== DATA PROVIDED ==
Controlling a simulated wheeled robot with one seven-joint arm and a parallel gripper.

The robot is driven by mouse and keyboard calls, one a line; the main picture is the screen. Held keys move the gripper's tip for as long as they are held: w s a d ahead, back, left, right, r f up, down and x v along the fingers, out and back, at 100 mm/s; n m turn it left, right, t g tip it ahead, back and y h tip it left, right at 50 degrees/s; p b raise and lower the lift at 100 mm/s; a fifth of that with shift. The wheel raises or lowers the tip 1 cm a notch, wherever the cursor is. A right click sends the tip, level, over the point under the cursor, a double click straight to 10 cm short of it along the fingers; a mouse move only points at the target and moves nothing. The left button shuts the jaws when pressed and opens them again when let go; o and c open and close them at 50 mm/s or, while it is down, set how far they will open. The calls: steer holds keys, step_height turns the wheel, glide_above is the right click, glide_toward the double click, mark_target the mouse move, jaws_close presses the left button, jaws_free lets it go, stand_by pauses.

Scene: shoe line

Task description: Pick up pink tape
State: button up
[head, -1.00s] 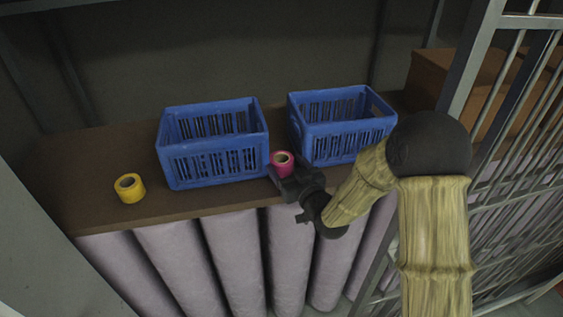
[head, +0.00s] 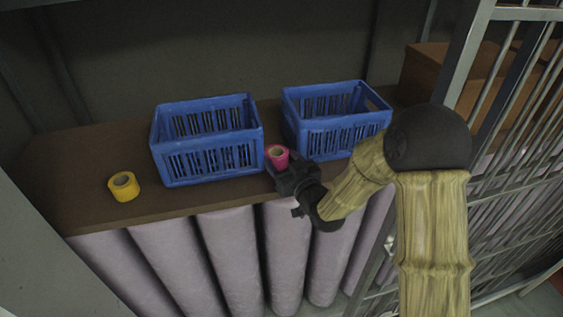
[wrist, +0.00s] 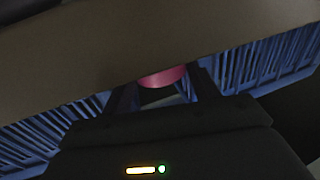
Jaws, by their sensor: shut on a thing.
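The pink tape (head: 277,155) is a small upright-standing roll at the front of the brown shelf, between two blue crates. My gripper (head: 279,168) reaches in from the right and is shut on the pink tape. In the wrist view the pink tape (wrist: 162,76) shows between the two dark fingers (wrist: 163,92); much of the roll is hidden there. I cannot tell whether the roll still touches the shelf.
A left blue crate (head: 212,167) and a right blue crate (head: 340,140) stand close on either side. A yellow tape roll (head: 123,187) lies at the far left of the shelf (head: 85,160). Metal bars (head: 500,150) and brown boxes (head: 432,72) are at the right.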

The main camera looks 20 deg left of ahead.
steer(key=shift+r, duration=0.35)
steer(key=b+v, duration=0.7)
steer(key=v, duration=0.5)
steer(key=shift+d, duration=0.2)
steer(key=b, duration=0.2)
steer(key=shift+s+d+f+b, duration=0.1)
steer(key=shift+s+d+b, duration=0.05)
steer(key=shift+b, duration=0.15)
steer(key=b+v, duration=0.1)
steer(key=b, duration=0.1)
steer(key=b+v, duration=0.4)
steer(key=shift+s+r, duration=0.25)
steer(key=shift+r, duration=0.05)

== WRITTEN TASK ==
Transcribe exactly the portion of the material above that runs from the line containing "State: button up" through its last line, omitting all pictures.

== FINISHED TASK ==
State: button up
[head, -1.00s] 
[head, +0.00s] 
[wrist, +0.00s] 
Jaws, by their sensor: shut on a thing.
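The pink tape (head: 277,155) is a small upright-standing roll at the front of the brown shelf, between two blue crates. My gripper (head: 279,168) reaches in from the right and is shut on the pink tape. In the wrist view the pink tape (wrist: 162,76) shows between the two dark fingers (wrist: 163,92); much of the roll is hidden there. I cannot tell whether the roll still touches the shelf.
A left blue crate (head: 212,167) and a right blue crate (head: 340,140) stand close on either side. A yellow tape roll (head: 123,187) lies at the far left of the shelf (head: 85,160). Metal bars (head: 500,150) and brown boxes (head: 432,72) are at the right.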

The main camera looks 20 deg left of ahead.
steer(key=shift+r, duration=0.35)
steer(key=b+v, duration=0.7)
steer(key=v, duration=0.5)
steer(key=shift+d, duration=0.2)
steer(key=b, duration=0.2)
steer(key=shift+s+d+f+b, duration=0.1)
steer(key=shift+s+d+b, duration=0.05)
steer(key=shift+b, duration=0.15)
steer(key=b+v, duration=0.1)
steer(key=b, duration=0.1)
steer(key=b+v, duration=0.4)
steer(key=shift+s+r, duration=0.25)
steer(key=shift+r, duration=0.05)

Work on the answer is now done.